▸ **Task statement**: Omit all images, then return the remaining material exactly as it stands.

============================================================

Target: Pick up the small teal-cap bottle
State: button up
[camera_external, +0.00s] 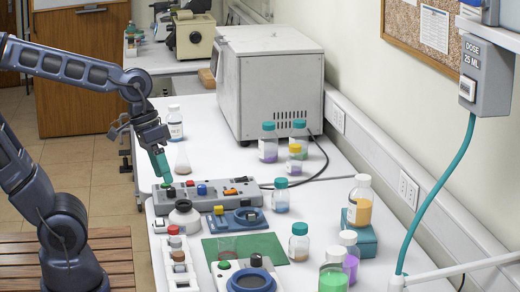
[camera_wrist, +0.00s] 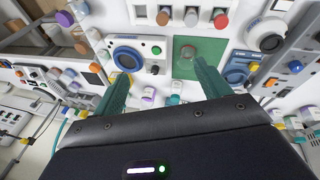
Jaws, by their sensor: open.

============================================================

▸ **Full answer**:
Target: Pick up the small teal-cap bottle
State: button up
[camera_external, +0.00s] 
[camera_wrist, +0.00s] 
Jaws, by their sensor: open.

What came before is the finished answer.